TO DO – Pick out the lines below with "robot" and list them.

=======

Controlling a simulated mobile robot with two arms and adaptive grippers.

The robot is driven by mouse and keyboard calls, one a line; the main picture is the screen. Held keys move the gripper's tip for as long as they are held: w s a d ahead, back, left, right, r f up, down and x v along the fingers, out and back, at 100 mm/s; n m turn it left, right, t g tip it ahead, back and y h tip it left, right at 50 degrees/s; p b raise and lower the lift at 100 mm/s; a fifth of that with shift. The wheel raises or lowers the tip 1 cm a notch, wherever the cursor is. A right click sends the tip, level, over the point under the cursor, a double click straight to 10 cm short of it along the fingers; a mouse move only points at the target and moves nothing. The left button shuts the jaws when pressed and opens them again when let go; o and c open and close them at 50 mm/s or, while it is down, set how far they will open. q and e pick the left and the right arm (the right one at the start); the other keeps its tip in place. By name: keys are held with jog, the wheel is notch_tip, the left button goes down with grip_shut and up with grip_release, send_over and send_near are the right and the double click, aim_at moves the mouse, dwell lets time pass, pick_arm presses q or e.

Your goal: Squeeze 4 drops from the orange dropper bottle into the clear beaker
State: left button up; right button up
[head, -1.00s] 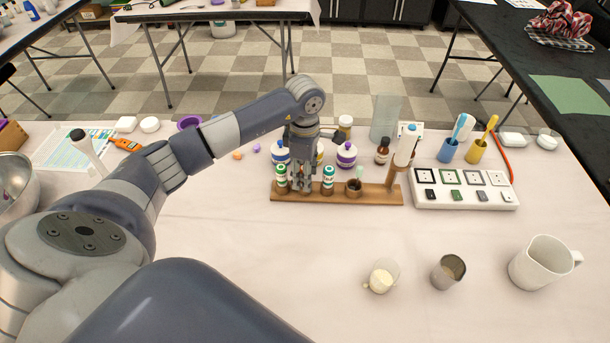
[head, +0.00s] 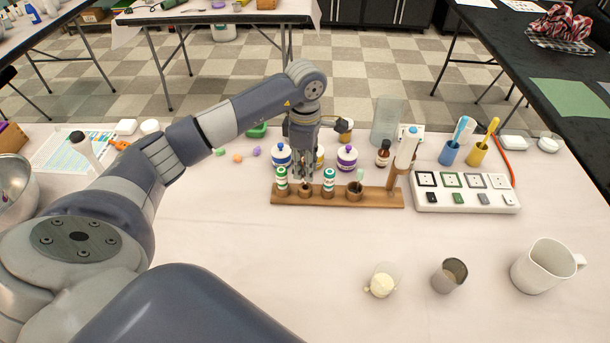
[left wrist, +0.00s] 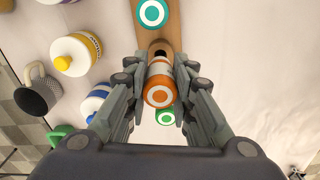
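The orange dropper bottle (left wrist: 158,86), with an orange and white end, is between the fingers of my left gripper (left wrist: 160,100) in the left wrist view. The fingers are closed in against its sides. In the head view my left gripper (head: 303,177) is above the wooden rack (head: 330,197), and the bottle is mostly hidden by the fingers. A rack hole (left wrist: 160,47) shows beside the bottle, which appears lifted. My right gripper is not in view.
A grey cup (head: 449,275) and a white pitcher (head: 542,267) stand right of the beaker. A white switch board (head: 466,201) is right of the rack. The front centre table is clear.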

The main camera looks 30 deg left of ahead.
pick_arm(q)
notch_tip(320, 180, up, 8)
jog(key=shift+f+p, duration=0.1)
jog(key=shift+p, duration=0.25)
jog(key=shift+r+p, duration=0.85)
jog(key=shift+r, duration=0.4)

=======

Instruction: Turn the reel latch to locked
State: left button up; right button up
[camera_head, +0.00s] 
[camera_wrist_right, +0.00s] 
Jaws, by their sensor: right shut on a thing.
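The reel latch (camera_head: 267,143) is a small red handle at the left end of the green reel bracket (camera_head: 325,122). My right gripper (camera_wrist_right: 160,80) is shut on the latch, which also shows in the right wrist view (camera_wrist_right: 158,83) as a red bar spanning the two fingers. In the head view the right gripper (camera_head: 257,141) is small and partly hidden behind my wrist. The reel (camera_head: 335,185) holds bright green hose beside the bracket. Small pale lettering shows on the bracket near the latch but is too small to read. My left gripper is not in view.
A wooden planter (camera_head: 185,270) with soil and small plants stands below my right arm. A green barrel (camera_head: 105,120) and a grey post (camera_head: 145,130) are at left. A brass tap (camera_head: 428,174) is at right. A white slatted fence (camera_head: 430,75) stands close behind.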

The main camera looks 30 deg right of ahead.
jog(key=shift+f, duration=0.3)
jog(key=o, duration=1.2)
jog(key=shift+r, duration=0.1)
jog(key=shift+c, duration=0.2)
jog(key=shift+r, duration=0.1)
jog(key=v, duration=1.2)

=======

ANSWER TO THIS PROBLEM –
Controlling a simulated mobile robot with two arms and adaptive grippers.
The robot is driven by mouse and keyboard calls, one a line; the main picture is the screen. Held keys move the gripper's tip for as long as they are held: w s a d ahead, back, left, right, r f up, down and x v along the fingers, out and back, at 100 mm/s; n m turn it left, right, t g tip it ahead, back and y h tip it left, right at 50 degrees/s; p b raise and lower the lift at 100 mm/s; a fifth of that with shift. The wheel raises or lowers the tip 1 cm a notch, wherever the cursor is. A right click sends the tip, level, over the point under the cursor, a double click straight to 10 cm short of it along the fingers; a mouse move only points at the target and moves nothing. The left button shuts the jaws when pressed and opens them again when let go; o and c open and close them at 50 mm/s or, while it is down, set how far they will open. q and e pick the left and the right arm (the right one at the start); the other keeps its tip in place. By name: keys are held with jog, the wheel is notch_tip, the left button goes down with grip_shut and up with grip_release, send_over and send_near are the right and the double click, aim_at moves the mouse, dwell lets time pass, pick_arm presses q or e.

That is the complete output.